Better known as…sour cream apple pie with a crumb topping. This is from Ma and the original is from an old Shepherd King Church Cookbook, though I’ve trimmed the sugar and recommend cooking the apples – enjoy!
Devonshire Apple Pie
1/4 recipe of Brown Sugar Pastry – or enough pastry for 1 crust, ideally parcooked. Press this into a 9-inch deep Pyrex pie plate with a good half-inch overhang, decoratively crimp the edges, freeze it solid for a half hour, line the crust with lightly oiled foil and fill with pie weights, bake at 400 for 20 minutes.
8 medium-sized apples, peeled, cored and thinly sliced – about 6 cups
1/4 c. butter
1/4 c. EACH sugar AND brown sugar
1/2 t. cinnamon AND 1/4 t. nutmeg AND 1/8 t. salt
2 t. lemon juice AND 2 T. flour
2/3 c. sour cream
Streusel Topping – 1/2 c. EACH flour AND brown sugar whisked together – then use a pastry cutter to cut in 6 T. cold butter until the mixture is well mixed and crumbly.
Preheat the oven to 450. Melt the butter in a large skillet and add in the apples with both sugars, cinnamon, nutmeg, salt and cook over medium low heat until the apple juices have significantly reduced, then stir in the lemon juice and flour and leave the filling to cool for a bit. Before filling your pie shell, stir in the sour cream, fill the shell, then evenly spoon on the streusel.
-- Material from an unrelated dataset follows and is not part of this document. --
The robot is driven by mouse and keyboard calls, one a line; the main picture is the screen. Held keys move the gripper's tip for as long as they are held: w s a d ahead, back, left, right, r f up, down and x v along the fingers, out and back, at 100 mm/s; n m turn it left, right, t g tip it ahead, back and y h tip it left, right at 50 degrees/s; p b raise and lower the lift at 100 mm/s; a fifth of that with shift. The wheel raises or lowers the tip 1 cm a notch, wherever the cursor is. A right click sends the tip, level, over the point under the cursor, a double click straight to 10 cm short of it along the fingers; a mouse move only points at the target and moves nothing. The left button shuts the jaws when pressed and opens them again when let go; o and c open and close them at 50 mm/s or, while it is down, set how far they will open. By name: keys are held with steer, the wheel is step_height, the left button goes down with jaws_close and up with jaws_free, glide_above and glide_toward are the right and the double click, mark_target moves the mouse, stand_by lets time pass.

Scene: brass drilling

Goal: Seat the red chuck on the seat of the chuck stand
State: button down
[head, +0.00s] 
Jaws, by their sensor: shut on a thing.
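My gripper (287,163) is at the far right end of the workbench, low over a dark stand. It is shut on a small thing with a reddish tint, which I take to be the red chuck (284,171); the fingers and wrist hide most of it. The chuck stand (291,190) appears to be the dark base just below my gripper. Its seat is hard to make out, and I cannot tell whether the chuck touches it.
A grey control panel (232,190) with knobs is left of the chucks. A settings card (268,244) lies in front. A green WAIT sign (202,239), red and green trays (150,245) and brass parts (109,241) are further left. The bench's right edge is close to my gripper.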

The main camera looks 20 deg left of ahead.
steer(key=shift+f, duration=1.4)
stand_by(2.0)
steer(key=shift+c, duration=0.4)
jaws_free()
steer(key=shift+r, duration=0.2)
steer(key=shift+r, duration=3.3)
Alternatively, stir together the apples, sugars and spices in a large bowl and allow the apples to macerate (sit and get juicy) for a good half hour, then drain the whole mixture through a colander placed over a bowl. Pour the juices into a small pot or microwave safe bowl, add only 2 tablespoons of butter, bring it to a boil and reduce the juices by at least a third. Add the apples from the colander back into a large bowl and mix in the flour, then add in the sour cream and stir until all is well combined. Spoon the mixture into your prepared pie shell, pour the juice and butter reduction evenly over top and then liberally and evenly sprinkle on the streusel topping – you’ll feel like it’s a lot, but this is a good thing.
Bake at 450 for 10 minutes, then add your crust protecting ring and bake at 350 for 45 to 50 minutes until the crust that you can see through the pie plate is a golden brown and the top is as delightful looking as you’d like. Allow the pie to cool to room temperature to allow for nicer looking slices.